The minimum wage will rise some 7% in real terms in 2012. Brazil’s main IPCA index of consumer prices was running at 7.2% year-on-year in August, above the 6.5% target ceiling. The BCB insists that inflation has peaked and will fall in line with the cooling global economy (and the local harvest) between now and December.

Current account: The central bank cut its forecast for the 2011 current account deficit to US$54bn, or the equivalent of 2.19% of GDP, down from a previously forecasted US$60bn (2.49% of GDP). The accumulated deficit in the first eight months of 2011 was US$33.78bn, up from US$31.4bn in the same period of 2010. Higher deficits on the income and services accounts are the result of increased corporate profit remittances and more Brazilian travel abroad.

The trade surplus in the first nine months was US$21.9bn, on exports of US$184.6bn and imports of US$162.7bn.

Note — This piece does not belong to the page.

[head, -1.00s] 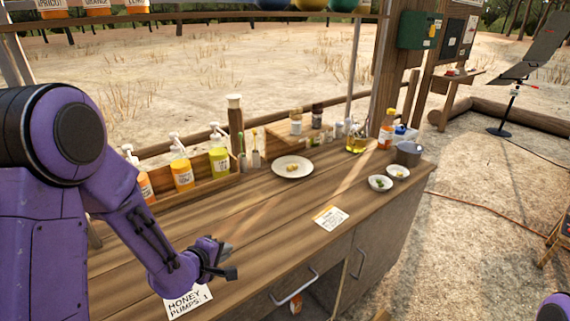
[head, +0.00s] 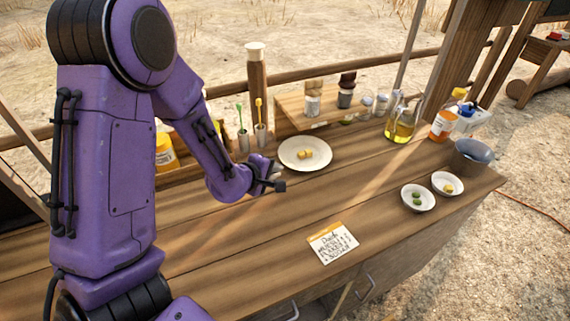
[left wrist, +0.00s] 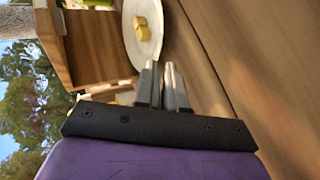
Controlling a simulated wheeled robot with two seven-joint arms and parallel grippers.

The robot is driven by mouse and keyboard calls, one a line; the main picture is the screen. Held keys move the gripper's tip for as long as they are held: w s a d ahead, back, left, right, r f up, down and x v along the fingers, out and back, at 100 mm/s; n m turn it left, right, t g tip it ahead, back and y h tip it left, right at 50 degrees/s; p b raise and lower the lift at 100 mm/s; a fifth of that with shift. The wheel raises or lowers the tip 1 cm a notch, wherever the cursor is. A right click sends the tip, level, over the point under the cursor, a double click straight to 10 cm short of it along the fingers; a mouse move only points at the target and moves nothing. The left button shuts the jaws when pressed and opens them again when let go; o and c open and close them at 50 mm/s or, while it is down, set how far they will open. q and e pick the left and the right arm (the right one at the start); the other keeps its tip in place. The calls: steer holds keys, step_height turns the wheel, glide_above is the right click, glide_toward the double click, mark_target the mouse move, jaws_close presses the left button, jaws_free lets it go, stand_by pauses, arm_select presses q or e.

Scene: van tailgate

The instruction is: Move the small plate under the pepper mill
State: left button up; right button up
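The small plate (head: 292,165) is white and round, with a few yellow pieces on it, and lies flat on the wooden counter. It also shows in the left wrist view (left wrist: 151,49), just beyond the fingertips. My left gripper (head: 277,178) is at the plate's near left side, empty, with a narrow gap between its fingers; it also shows in the left wrist view (left wrist: 162,68). I cannot tell whether it touches the plate. A dark-capped grinder (head: 346,92), which looks like the pepper mill, stands on the raised wooden board behind the plate. My right gripper is out of view.
A lighter-capped grinder (head: 313,98) and small shakers stand on the raised board (head: 291,119). Oil (head: 401,124), an orange-labelled bottle (head: 443,124), a grey pot (head: 471,157) and two small bowls (head: 418,198) are to the right. A card (head: 332,243) lies in front. The counter's middle is clear.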

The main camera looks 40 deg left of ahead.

The bank now expects a full year trade surplus of US$29bn, up from its previous forecast of US$20bn.

It also expects another new record in foreign direct investment of US$60bn, sufficient to cover the current account deficit.

Savings: Guido Mantega, the finance minister, is now calling for Brazil to rein in public spending and boost its low national savings rate (a mere 16% of GDP), in order to facilitate a lower interest rate environment and reduce Brazil’s heavy dependence on foreign equity and debt to finance investment.

  • In 2012, a municipal election year, the budget calls for fixed public spending to increase on the back of a 7% real rise in the minimum wage, to which pensions and other social security benefits are indexed. Notably, the Budget Guidelines Law allows for infrastructure investment spending under the Growth Acceleration Programme to be deducted from the final fiscal surplus, which as a result may come in closer to 2.7% of GDP (rather than the targeted 3%).